Ainsi, comme le souligne la Cour des comptes dans un récent rapport sur la contribution du budget européen au budget de l'État3(*), le montant du prélèvement sur recettes au profit de l'Union européenne s'élèverait en moyenne à 26,9 milliards d'euros sur la période 2023-2027. Il atteindrait 28,5 milliards d'euros en 2027 contre 24,6 milliards en 2022.

Dans ce même rapport, la Cour souligne le risque financier afférent à l'absence de concrétisation de la mise en oeuvre des nouvelles ressources propres. L'engagement financier de la France au titre de Next Generation EU est, en effet, de l'ordre de 75 milliards d'euros selon le Compte général de l'État en 2022.

Votre rapporteur spécial partage cette analyse et alerte sur le fait qu'un défaut de réalisation du projet de nouvelles ressources propres aurait un effet de + 2,5 milliards d'euros sur la contribution française au budget de l'Union à partir de 2028.

Le prélèvement sur recettes a déjà connu une évolution marquée au cours des dernières années.

Évolution du montant du prélèvement sur recettes au profit
de l'Union européenne entre 2014 et 2024

(en millions d'euros)

N.B : Les montants pour 2023 et 2024 sont prévisionnels.

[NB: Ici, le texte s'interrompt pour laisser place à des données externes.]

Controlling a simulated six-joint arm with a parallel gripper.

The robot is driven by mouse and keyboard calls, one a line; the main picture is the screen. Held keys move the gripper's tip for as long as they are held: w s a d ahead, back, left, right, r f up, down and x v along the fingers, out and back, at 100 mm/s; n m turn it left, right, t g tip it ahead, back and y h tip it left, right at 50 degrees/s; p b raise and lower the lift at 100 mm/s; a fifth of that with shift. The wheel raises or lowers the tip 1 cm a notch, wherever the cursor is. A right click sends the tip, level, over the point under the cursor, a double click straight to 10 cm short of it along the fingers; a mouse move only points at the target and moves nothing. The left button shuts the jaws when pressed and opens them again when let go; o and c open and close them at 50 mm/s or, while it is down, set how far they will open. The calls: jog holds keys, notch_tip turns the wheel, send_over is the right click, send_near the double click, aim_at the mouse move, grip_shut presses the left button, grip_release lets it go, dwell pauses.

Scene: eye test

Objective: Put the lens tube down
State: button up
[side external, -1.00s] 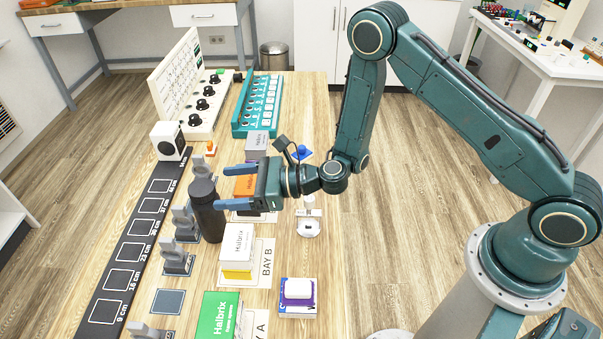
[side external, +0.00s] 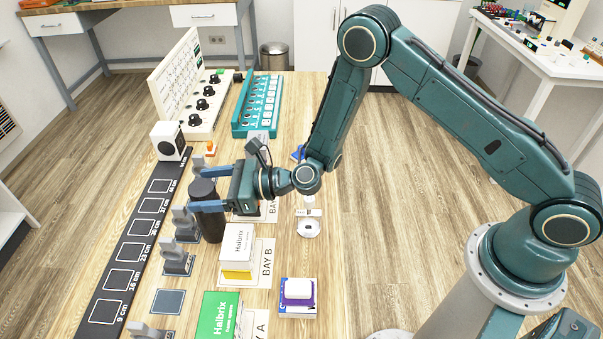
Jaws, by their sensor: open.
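The lens tube (side external: 211,228), a dark cylinder with a narrower top, stands upright on the wooden table in the side view, beside the grey holders. My gripper (side external: 197,190) is open at its upper part, coming from the right. The near blue finger crosses in front of the tube and the far finger reaches behind its top. The tube appears to be between the fingers; whether either finger touches it I cannot tell.
Grey holders (side external: 178,262) stand left of the tube, along a black marked strip (side external: 106,309). A white and yellow box (side external: 237,246) stands close at its right front. A green box (side external: 219,316) and a purple box with a white piece (side external: 298,289) are nearer the front.

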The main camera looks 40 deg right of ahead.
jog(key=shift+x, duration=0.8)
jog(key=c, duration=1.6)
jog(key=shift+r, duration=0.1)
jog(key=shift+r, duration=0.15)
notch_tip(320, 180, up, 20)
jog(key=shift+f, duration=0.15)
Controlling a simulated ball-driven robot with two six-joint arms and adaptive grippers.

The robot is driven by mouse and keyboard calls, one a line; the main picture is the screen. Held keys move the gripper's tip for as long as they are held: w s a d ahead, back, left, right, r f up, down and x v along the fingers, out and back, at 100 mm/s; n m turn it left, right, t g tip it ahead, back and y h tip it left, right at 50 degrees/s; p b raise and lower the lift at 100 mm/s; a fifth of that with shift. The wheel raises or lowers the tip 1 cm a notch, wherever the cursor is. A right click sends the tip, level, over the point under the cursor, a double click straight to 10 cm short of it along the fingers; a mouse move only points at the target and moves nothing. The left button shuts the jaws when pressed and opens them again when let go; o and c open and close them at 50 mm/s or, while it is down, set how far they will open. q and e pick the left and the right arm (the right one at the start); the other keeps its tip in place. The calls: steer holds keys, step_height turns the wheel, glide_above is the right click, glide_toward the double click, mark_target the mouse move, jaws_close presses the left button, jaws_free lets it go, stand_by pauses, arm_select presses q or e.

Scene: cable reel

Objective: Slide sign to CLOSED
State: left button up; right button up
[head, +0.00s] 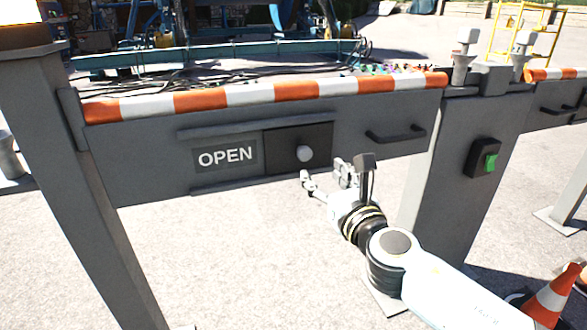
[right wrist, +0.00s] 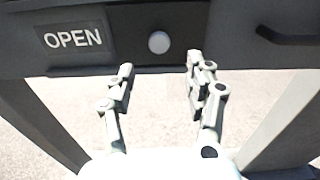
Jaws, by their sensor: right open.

Source : commission des finances du Sénat, à partir des documents budgétaires

Par ailleurs, la proposition de révision du cadre financier pluriannuel 2021-2027 présentée par la Commission le 20 juin 2023 est susceptible d'avoir une incidence sur la contribution française pour les années 2024 à 2027. L'ampleur de cette révision est, en effet, estimé à 66 milliards d'euros en crédits d'engagement entre 2024 et 2027. Cependant, seul le niveau des crédits de paiement entre dans l'estimation du prélèvement sur recettes au profit de l'Union européenne. Il est donc difficile d'estimer précisément les conséquences de cette révision à mi-parcours sur la contribution française.

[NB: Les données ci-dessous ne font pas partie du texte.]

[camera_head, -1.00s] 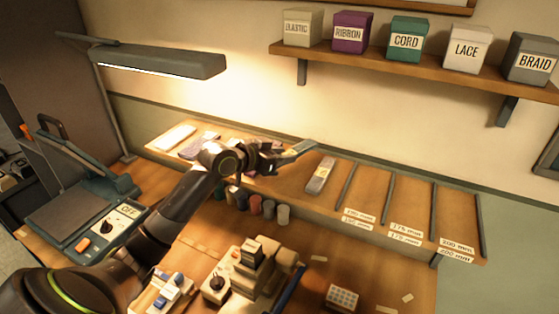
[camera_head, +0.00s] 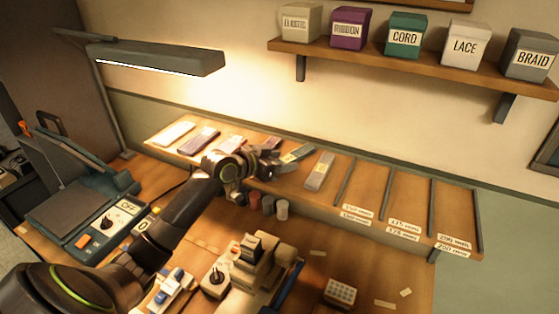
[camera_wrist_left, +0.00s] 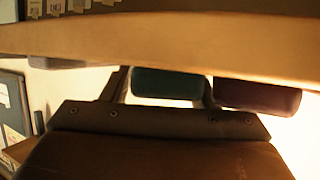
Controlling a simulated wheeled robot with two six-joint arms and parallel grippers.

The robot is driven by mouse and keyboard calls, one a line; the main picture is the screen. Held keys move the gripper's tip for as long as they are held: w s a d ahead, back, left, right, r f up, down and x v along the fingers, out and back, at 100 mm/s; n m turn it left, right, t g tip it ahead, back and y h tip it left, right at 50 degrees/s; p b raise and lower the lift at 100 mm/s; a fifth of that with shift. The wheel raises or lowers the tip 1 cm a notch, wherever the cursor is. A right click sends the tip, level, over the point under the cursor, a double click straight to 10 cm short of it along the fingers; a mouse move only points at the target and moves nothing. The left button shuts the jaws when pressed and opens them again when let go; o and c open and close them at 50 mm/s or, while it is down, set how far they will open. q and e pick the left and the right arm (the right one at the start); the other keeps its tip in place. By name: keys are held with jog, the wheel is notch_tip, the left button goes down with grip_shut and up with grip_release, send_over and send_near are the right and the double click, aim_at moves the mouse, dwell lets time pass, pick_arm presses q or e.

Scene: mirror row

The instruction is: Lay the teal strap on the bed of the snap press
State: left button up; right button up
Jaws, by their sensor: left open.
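A grey-teal strap (camera_head: 297,153) with a pale yellow label lies on the sloped wooden rack at the back, the one most like the teal strap. My left gripper (camera_head: 272,170) is open just in front of it, its fingers close to the strap's near side. I cannot tell whether they touch. A beige machine with a black head (camera_head: 252,250), apparently the snap press, stands on the bench in front. Its bed is hard to make out. The left wrist view shows a wooden edge and dark rounded blocks, but no clear strap. My right gripper is not in view.
The rack holds other straps, including a white one (camera_head: 174,133) and a grey one (camera_head: 320,171); its right slots are empty. Small spools (camera_head: 282,209) stand below it. A blue-grey flat press (camera_head: 75,205) is at left. A lamp (camera_head: 158,61) overhangs the rack.

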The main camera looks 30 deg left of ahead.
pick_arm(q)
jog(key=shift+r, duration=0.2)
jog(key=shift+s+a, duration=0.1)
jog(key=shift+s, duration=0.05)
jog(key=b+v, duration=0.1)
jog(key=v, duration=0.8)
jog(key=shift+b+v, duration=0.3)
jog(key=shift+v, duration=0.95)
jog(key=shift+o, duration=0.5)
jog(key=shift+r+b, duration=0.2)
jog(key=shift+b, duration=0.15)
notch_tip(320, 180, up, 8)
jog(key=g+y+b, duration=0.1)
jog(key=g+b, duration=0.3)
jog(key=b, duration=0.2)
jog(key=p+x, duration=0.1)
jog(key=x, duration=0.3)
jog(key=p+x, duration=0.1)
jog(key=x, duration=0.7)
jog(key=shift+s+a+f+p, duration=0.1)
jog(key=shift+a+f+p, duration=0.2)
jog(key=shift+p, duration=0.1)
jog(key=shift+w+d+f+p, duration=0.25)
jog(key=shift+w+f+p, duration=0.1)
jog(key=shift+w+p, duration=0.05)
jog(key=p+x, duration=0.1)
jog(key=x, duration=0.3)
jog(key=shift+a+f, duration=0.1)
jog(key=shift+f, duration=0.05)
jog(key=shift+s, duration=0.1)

2. Alors que la France reste un des principaux contributeurs de l'Union, elle est aussi l'un des principaux bénéficiaires des dépenses européennes.

En 2022, la France était le deuxième contributeur net au budget de l'Union européenne, derrière l'Allemagne et devant les Pays-Bas, avec un solde net estimé à - 6,484 milliard d'euros selon la méthode de calcul de la Commission européenne.

Les différentes méthodes de calcul du solde net d'un État membre

La méthode dite comptable calcule le solde net par simple différence entre la contribution d'un État membre au budget de l'Union européenne au titre de l'ensemble des ressources propres, y compris les ressources propres traditionnelles nettes des frais de perception, et le montant des dépenses européennes effectuées dans cet État membre, y compris les dépenses administratives. Cette méthode a été privilégiée par les États membres du nord de l'Europe lors des négociations pour le CFP 2021-2027.

La méthode dite de la correction britannique calcule le solde net sans tenir compte du montant des ressources propres traditionnelles qui constituent des recettes de l'Union européenne, directement versées au budget européen.

La méthode dite de la Commission européenne calcule le solde net selon la même formule que celle de la correction britannique, mais en excluant les dépenses administratives, ce qui a pour effet de rendre contributeurs nets le Luxembourg et la Belgique, qui bénéficient fortement de l'implantation des institutions européennes sur leur territoire. C'est cette méthode qui a été utilisée lors des négociations du cadre financier pluriannuel pour les années 2014 à 2020.

Source : annexe au projet de loi de finances pour 2024 « Relations financières avec l'Union européenne »

Toutefois, comme l'avait souligné le rapporteur spécial lors des précédents exercices, la France est aussi demeurée parallèlement le deuxième bénéficiaire en volume des dépenses de l'Union en 2022, derrière la Pologne. Toutefois, elle ne se situe qu'au 23ème rang en termes de dépenses réalisées par l'Union par habitant (249 euros par habitant en 2022).

En 2022, les dépenses réalisées en France s'élevaient à 16,9 milliards d'euros, hors crédits du plan de relance, soit 11,2 % du total des dépenses réparties de l'Union.

Les dépenses de la politique agricole commune (PAC) continuent de représenter la majorité des retours français, avec 56 % du total des dépenses de l'Union en France en 2022, soit un montant de 9,5 milliards d'euros. Cette proportion se réduit cependant depuis le début des années 2000, lorsque la PAC représentait 75 % des retours français. En effet, la part relative des « priorités nouvelles et renforcées » (31,9 % de l'enveloppe du CFP) dans le cadre du cadre financier pluriannuel 2021-2027dépassent en volume les parts consacrées à la PAC (30,9 %) et à la politique régionale (30,5 %).


* 1 Loi organique n° 2001-692 du 1er août 2001 relative aux lois de finances modifiée par la loi n° 2021-1836 du 28 décembre 2021.

* 2 Loi n° 2018-32 du 22 janvier 2018 de programmation des finances publiques pour les années 2018 à 2022, plus précisément son article 33.

* 3 Cour des comptes, L'impact du budget européen sur le budget de l'État, juillet 2023.